Distill both your opponents position and your response to its essence. I have never seen so many words wasted. I haven’t read all your posts because I don’t care enough, no one here does either. Responding to you sentence by sentence is nonsense.
You keep hearing whatever makes you feel like a victim, don’t you? You are obviously afflicted by the blind spot that many white males have to white privilege. You go back and forth from being against any sort of racial preference as racist and then you say that you are OK with AA just not quotas. I don’t think you know what you believe, you just have a visceral objection to AA because you think it discriminates against you and you’re just not used the the world working in a way where your bread always falls butter side up.

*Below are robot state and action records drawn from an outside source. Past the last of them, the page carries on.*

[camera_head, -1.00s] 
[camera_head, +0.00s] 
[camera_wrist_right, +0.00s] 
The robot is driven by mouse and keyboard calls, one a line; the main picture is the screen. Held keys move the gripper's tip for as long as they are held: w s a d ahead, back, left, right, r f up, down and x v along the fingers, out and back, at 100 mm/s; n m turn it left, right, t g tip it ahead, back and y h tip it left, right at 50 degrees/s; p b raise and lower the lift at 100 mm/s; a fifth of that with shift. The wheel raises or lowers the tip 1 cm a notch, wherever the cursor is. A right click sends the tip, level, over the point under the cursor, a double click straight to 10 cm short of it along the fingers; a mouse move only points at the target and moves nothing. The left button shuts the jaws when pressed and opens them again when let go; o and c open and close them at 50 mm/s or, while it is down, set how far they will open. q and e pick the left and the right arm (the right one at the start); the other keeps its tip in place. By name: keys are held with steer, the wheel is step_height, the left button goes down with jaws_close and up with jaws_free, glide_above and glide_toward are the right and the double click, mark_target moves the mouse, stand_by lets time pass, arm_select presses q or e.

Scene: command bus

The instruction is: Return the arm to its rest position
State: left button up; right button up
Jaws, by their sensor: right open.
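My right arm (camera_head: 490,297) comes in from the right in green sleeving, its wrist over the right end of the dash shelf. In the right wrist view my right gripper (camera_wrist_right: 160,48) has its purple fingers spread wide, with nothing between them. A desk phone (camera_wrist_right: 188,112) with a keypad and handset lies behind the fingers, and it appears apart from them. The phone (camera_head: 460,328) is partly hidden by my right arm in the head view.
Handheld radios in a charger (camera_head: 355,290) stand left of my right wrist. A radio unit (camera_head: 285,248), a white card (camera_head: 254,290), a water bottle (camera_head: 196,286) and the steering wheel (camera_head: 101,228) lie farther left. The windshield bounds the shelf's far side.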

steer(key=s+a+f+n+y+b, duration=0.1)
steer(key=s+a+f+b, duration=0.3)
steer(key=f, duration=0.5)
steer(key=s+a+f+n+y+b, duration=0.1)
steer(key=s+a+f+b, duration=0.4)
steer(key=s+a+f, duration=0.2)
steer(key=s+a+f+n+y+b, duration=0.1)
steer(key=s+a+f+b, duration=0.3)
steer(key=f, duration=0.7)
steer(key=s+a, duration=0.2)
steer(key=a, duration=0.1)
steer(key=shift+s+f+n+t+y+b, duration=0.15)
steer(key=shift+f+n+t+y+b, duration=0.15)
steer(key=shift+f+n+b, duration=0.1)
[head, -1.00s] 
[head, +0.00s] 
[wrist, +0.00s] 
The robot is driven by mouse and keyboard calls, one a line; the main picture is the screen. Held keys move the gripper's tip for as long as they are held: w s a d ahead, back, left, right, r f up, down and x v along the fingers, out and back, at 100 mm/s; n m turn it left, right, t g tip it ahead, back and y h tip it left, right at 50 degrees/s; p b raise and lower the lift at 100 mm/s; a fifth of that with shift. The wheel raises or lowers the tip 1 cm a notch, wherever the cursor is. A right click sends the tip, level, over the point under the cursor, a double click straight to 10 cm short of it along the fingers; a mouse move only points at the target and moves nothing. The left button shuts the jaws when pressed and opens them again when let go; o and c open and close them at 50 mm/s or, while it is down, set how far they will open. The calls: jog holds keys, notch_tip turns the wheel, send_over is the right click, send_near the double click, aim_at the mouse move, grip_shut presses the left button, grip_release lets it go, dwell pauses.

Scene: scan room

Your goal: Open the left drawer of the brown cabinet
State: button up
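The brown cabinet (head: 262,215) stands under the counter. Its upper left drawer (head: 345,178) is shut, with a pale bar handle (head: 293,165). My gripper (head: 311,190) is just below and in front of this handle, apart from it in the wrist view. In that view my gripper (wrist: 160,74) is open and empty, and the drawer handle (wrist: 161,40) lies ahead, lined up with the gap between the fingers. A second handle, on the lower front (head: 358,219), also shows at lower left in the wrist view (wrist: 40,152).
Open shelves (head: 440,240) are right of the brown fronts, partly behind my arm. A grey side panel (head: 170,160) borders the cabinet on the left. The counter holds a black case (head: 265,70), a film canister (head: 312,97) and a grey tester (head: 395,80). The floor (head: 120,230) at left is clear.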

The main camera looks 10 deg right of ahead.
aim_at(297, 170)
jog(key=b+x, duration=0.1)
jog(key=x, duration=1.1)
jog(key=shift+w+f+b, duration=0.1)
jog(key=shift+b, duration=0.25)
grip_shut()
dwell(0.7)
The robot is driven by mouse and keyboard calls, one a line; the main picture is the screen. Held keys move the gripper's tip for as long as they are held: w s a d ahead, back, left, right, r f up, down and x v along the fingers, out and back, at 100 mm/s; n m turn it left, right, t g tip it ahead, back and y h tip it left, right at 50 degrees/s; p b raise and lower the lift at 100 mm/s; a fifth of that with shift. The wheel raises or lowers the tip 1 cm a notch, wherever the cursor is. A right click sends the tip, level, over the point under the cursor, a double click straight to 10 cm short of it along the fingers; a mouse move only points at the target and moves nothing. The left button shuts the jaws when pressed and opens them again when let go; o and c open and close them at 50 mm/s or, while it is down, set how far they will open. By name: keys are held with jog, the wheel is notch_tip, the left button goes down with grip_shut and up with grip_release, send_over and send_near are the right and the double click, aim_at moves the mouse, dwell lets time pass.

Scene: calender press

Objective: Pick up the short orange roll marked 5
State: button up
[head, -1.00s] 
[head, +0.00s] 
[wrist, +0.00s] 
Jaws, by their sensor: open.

I don’t know if you have really have trouble conprehending what you are reading or if you are trying to draw a foul but you asked if I would follow the one drop rule in conferring racial preferences and I said that Jim Crow used the one drop rule so it would be appropriate to use the same rule when determining who should be a beneficiary of that racial preference.
Or are you so blinded by your perspective that read what I said as “lets do onto others as they have done unto us?”
Which do you think we should do first? Eliminate the racial advantage that whites enjoy over Asians or eliminate the racial preference that AA afford to blacks?
IOW, you’re running away and dodging questions. Go ahead run away. I hope you find solace in the world that you have constructed for yourself where you are right about thing you don’t even understand.